Among the first to join the chorus of whining ecclesiastics was Douglas Wilson. In fact Doug Wilson started whining even before R.C. Sproul Jr started whining! Doug Wilson saw the handwriting on the wall for his good friend R.C. Sproul Jr. He attempted to influence (read “meddle in”) the RPCGA’s internal matters by starting a series of blog articles entitled “A Justice Primer,” articles which clearly attempted to manipulate the unfolding Sproul church discipline matter.

After Sproul was defrocked Doug Wilson continued publicly defending his pal R.C. Sproul Jr, often going to extraordinary lengths to bend and twist justice like a wax nose. Thankfully however a number of commenters showed up on Doug Wilson’s blog to publicly challenge Wilson’s very creative definitions of “justice.” It’s not clear when Wilson rolled out the red carpet to Sproul and offered him a home in the Confederation of Reformed Evangelical Churches. It might very well have been before Sproul was defrocked.
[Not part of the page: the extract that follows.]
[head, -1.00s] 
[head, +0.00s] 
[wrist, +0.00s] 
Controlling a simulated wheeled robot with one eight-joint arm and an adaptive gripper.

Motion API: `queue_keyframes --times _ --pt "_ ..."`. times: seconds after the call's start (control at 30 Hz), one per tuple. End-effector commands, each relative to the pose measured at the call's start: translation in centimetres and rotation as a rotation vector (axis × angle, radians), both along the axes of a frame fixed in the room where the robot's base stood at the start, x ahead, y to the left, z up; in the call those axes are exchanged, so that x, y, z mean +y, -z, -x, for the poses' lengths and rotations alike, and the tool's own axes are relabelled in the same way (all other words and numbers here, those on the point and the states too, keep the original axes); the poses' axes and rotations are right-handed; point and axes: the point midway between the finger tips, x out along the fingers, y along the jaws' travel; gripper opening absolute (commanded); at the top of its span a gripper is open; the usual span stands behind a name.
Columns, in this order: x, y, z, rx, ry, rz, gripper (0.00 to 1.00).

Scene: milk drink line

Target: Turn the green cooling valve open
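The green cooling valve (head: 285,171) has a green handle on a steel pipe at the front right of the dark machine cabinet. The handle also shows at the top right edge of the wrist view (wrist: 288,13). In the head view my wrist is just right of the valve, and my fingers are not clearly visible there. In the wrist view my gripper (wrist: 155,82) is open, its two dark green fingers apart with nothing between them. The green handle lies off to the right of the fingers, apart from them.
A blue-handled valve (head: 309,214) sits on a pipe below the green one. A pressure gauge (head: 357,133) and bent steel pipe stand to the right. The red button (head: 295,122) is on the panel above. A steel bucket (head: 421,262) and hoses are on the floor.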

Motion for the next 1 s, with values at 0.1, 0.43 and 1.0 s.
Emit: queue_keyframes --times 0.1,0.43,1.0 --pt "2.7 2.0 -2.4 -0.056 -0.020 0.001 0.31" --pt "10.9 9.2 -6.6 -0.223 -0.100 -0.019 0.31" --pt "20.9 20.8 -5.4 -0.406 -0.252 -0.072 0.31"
But in any event Sproul’s tax fraud and ecclesiastical abuse of several Saint Peter families was certainly no impediment to entering the CREC.

Wilson orchestrated the formation of a CREC Commission ostensibly “to provide pastoral oversight.” Yet no one really believed that the real agenda of the CREC Commission just ended there, regardless of the fact that the CREC publicly stated that the Commission “is not judicial in nature ” (original underlined). In spite of the CREC’s proclamations that their Commission wasn’t just a Kangaroo Court, Wilson had for weeks been telegraphing his intentions, and no one had any trouble picking up on it either. Some openly stated that the purpose of the CREC Commission was to “clear RC Sproul Jr’s name” and that article was posted by an ally!
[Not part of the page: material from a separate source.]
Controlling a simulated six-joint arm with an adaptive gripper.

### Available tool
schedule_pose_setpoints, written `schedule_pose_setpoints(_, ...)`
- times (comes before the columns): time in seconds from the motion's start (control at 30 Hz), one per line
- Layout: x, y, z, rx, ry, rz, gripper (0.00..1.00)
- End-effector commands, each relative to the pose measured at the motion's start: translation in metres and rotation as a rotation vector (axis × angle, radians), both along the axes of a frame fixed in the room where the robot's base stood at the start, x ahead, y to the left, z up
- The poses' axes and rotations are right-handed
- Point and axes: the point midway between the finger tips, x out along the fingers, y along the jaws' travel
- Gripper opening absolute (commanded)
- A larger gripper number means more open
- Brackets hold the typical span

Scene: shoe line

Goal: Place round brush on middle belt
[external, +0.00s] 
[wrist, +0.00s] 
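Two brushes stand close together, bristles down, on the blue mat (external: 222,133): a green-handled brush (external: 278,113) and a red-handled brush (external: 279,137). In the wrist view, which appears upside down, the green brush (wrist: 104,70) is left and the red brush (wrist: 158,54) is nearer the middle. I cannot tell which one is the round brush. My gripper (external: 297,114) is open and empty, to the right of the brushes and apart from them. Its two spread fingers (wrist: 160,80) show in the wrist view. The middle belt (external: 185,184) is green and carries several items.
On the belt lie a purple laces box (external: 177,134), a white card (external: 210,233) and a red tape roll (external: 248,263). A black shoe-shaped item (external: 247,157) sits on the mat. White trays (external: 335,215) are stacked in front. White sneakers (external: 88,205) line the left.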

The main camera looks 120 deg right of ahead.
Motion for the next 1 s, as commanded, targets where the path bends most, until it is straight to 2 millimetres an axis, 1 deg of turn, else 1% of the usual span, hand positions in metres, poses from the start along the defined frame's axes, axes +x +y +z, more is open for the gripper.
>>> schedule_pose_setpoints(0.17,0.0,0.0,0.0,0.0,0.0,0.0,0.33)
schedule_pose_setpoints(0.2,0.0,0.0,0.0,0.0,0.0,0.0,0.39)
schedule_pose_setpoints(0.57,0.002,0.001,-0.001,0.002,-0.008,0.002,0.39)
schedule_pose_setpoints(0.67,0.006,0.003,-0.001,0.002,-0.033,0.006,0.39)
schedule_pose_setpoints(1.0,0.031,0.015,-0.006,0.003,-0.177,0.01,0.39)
Many were shocked and dismayed that R.C. Jr’s father publicly accused the RPCGA of taking a “fraudulent” action against his son that was based upon nothing more than fraudulent charges and the testimony of false witnesses. At the time many attributed it to the emotional outburst of a deeply hurt and embarrassed father. However, as time has gone on and we have now seen so much sin and corruption being exposed within the ranks of Ligonier Ministries I can only conclude that Dr. R.C. Sproul himself is an autonomist and eagerly turns a blind eye to sin, when it’s personally advantageous to do so.
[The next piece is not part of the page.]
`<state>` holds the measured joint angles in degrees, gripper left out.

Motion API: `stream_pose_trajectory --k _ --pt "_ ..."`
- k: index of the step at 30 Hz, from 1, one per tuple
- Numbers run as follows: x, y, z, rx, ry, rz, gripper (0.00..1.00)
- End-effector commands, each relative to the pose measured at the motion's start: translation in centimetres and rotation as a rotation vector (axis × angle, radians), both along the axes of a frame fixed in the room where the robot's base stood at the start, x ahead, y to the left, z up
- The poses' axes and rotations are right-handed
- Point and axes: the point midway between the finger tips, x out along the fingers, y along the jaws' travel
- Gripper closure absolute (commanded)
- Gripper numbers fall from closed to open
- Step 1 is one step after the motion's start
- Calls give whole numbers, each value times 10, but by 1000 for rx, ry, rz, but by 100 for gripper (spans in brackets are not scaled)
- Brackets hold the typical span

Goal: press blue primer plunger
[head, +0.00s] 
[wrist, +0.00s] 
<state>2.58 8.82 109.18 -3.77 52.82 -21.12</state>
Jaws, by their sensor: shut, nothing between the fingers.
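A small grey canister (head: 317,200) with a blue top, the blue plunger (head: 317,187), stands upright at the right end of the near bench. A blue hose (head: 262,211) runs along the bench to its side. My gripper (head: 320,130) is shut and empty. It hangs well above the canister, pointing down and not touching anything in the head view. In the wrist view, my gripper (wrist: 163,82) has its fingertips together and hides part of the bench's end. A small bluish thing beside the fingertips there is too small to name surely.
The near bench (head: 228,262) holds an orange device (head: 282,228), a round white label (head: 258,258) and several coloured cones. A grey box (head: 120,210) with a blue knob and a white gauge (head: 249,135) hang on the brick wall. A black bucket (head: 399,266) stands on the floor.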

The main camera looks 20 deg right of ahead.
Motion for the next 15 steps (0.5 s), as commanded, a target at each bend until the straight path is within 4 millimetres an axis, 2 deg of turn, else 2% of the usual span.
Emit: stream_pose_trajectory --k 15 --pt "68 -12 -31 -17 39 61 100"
When the CREC Commission released their Report Doug Wilson publicly thanked the Commission. That brief statement resulted in Wilson being immediately hit with a flurry of comments and questions, virtually none of which he responded to. Instead, he just moved on and posted a new article related to the previous one. This too resulted in a flurry of questions and negative comments and, once again, Doug Wilson failed to respond.

How could Doug Wilson possibly respond? It was all too apparent that his boutique “confederation” had largely glossed over the great sins that R.C. Sproul Jr and his session had been disciplined for. The CREC treated Sproul as though he’d never been defrocked at all. Their Report states of Sproul, “. . .he shall not be required to fulfill the process for ordination and shall be considered ordained within the CREC accordingly.” Huh? How can a defrocked minister “be considered ordained”? In Doug Wilson’s loony world this is called “justice.”